*Objective*: Copy out only those lines running from the line with "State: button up" to the end of the listing, keeping each one exactly as it is.

*Supplied material*:

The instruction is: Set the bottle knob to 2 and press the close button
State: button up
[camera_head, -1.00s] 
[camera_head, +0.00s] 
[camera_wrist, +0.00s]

*Solution to this task*:
State: button up
[camera_head, -1.00s] 
[camera_head, +0.00s] 
[camera_wrist, +0.00s]

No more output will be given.